Profitant de la sortie de son nouvel album Whatever, le label Lion Records à eu la bonne idée de rééditer les deux albums de Jennifer Batten dont ce Above, Below and Belong de 1992. L’américaine a participé à plusieurs tournées de Michael Jackson (durant lesquelles on a pu la voir jouer à la perfection le délicat solo de Beat It composé à l’origine par Van Halen) ou plus récemment en collaboration avec Jeff Beck pour les très technoïdes Who Else et You Had It Coming. Jennifer a commencé à composer son premier album Above, Below and Belong à la fin des années 80, période dorée pour les guitaristes en recherche de rapidité et d’esbroufe. Cet album explore différentes directions musicales avec un point commun, la virtuosité de cette spécialiste du tapping à 8 doigts.
Le premier morceau, « Flight of the Bumble Bee », est un classique du genre, joué par les plus grands de Nuno Bettencourt en passant par Yngwie Malmsteen. Ce morceau composé à l’origine par le compositeur russe Nikolai Rimsky est indiscutablement bien exécuté par la belle blonde avec son tapping propre et clair. Jennifer n’a rien à envier aux virtuoses masculins car elle possède une technique hallucinante et une inspiration impressionnante. Le fait que ce soit une des seules femmes capables de ces prouesses l’a toujours placé dans une position particulière parmi les amateurs de virtuosité à la guitare.

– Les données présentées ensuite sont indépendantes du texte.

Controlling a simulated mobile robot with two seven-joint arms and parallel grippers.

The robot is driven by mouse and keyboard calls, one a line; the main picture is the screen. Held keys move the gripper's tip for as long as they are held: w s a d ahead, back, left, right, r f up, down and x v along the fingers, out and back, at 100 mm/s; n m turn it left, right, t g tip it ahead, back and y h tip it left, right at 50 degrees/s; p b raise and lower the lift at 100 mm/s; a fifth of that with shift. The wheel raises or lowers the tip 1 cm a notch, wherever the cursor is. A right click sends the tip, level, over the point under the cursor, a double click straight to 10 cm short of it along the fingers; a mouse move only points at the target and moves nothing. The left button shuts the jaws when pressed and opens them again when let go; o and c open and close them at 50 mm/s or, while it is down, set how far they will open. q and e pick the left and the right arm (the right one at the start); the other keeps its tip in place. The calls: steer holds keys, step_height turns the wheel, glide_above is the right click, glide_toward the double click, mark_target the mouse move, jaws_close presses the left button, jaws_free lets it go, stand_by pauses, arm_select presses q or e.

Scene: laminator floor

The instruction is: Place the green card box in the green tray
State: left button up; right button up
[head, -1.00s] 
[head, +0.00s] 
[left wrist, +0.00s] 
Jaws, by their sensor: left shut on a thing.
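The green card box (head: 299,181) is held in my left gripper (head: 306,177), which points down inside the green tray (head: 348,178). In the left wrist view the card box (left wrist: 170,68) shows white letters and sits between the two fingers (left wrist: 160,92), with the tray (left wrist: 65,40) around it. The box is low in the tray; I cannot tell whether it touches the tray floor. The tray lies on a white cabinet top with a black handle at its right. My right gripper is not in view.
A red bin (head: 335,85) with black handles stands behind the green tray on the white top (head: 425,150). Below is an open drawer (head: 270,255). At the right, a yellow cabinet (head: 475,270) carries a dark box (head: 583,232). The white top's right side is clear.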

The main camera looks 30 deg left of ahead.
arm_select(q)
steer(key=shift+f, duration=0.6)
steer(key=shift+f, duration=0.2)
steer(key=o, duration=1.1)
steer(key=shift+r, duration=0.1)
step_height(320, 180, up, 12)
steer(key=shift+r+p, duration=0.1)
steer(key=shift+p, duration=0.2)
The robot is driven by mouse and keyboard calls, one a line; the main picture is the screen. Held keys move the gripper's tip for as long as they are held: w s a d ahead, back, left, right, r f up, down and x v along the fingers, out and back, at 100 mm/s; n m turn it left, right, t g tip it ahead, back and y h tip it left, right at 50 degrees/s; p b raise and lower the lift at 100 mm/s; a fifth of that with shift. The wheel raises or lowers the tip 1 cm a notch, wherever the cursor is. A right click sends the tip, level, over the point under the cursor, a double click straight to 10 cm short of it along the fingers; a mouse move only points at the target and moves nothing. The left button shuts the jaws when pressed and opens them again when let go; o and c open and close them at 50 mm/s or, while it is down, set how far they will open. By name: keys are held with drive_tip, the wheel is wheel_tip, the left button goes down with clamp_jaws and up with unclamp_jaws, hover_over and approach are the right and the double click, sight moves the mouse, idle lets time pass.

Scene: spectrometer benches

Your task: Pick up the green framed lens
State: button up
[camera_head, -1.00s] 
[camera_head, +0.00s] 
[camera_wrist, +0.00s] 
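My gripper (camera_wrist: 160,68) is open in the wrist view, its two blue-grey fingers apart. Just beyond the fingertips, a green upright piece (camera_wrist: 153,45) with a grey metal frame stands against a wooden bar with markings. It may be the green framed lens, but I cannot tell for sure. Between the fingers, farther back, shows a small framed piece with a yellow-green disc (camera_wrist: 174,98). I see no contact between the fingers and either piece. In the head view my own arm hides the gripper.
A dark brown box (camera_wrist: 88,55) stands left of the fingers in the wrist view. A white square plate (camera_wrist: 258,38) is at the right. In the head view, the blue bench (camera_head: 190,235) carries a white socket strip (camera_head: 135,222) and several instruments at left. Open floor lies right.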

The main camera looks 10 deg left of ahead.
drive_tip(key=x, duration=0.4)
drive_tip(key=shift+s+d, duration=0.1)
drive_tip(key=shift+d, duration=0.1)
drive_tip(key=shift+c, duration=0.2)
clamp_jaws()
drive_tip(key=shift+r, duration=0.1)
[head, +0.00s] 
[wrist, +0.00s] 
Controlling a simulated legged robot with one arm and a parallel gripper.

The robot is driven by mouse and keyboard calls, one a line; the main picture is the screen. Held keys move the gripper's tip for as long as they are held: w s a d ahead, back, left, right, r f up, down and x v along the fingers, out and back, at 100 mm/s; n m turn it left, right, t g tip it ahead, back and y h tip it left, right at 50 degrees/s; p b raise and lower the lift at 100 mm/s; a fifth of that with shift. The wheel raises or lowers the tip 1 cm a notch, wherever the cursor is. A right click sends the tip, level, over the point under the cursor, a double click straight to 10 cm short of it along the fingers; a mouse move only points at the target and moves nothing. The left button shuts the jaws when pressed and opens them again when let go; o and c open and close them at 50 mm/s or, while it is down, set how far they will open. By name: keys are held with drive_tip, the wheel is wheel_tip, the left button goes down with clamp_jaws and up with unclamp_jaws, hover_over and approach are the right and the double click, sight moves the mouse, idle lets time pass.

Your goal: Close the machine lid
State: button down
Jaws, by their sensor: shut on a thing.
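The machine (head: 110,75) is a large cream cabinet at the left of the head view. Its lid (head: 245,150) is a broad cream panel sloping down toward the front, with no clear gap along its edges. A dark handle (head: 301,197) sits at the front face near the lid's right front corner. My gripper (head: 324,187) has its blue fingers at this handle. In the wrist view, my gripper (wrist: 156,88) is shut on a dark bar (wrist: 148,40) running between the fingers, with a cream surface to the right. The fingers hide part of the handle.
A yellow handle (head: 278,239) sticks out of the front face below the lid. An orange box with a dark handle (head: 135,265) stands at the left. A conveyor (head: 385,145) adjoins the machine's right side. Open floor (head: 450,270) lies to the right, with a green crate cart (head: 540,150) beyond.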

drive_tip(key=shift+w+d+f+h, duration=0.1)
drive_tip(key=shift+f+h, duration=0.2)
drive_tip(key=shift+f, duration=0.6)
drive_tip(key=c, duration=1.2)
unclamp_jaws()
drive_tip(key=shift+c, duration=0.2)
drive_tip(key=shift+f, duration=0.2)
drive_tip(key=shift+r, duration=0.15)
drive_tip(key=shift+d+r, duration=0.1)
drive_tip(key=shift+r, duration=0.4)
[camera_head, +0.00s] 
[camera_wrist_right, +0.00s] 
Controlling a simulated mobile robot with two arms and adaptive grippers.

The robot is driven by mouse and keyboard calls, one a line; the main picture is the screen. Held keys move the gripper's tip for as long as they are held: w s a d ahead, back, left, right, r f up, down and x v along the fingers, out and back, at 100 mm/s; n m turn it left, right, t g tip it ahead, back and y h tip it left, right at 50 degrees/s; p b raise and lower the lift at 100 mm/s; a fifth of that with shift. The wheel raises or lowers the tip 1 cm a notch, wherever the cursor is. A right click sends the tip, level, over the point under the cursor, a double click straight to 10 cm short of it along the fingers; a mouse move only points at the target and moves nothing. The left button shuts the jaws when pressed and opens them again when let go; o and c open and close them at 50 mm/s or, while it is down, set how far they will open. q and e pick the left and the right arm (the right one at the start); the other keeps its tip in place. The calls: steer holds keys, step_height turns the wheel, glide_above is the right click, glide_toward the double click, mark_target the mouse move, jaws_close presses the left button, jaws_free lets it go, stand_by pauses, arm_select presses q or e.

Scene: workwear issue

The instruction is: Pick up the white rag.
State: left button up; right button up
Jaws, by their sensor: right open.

Vue au départ avec circonspection, elle a rapidement trouvé sa place. Et la qualité de ses albums réside dans le fait qu’elle n’a pas que la tentation, très masculine à l’époque, du 80 notes à la secondes. En effet si ses albums contiennent beaucoup de triple croches et de sextolets, le travail du son et la science des effets restent prédominants, comme par exemple avec « Whammy Damage » et « Cat Fight », deux morceaux dédiés à la fameuse pédale Whammy, dans lesquels elle fait une démonstration de maîtrise de l’engin tout en créant une vraie mélodie.
« Headbanger’s Hairspray » est un bel instrumental très fusion avec des passages extrêmement technique à la Steve Vai et de nombreux temps où la mélodie est reine. Même après presque quinze ans, ce morceau n’a rien perdu de son énergie et de sa modernité. La production de Michael Sembello était très performante pour avoir su traverser intacte une décennie et demie. Les ambiances tribales, chères à Jennifer, sont présentes dans ce disque à travers « VooDoo » et « Tarzens Day Off ». Le deuxième morceau sonne très années 90 avec ses sons clairs très vaien et Jennifer exprime de multiples émotions avec notamment sa maîtrise du Whammy Bar. « Cruzin The Nile » nous emmène sur les bords du Nil avec ses percussions et ses voix envoûtantes. C’est le seul morceau entièrement joué en son clair et dans cet exercice périlleux Jennifer s’en sort avec brio.
Above, Below and Belong, comme beaucoup de premier album de guitar-hero, est un florilège d’hommage aux différentes influences. Ainsi, « Giant Steps » est une grille d’accords de John Coltrane sur laquelle Jennifer Batten tente deux approches très contrastées, une jazz et une rock dans laquelle la section rythmique se régale. « Wanna Be Startin' Somethin' » est une version instrumentale du hit de Michael Jackson issu de l’album Thriller. Jennifer passe le morceau à la moulinette en gardant le tempo et la trame fondamentale. Elle se paie même le luxe de revisiter « Respect » le standard chanté par Aretha Franklin dans une version sur-vitaminée emmenée par la chanteuse Michele Rohl.
Ce Above, Below and Belong est une vraie perle de guitare instrumentale, assez proche des autres productions de l’époque mais en gardant une signature très personnelle. Il est bon de voir qu’une femme, même virtuose, peut faire sonner sa guitare avec originalité et créativité. Revoir des vidéos de Jennifer à l’époque de cet album ou des tournées avec Mickael Jackson est un grand moment tant au niveau de la musique et de la grâce qu’elle inspire dans son jeu qu’au niveau de sa permanente clignotant sous les spots. Le monde du métal instrumental avait besoin d’un bon bol d’air frais, Jennifer Batten reste à ce jour la seule femme ayant relevé le défi avec unanimité.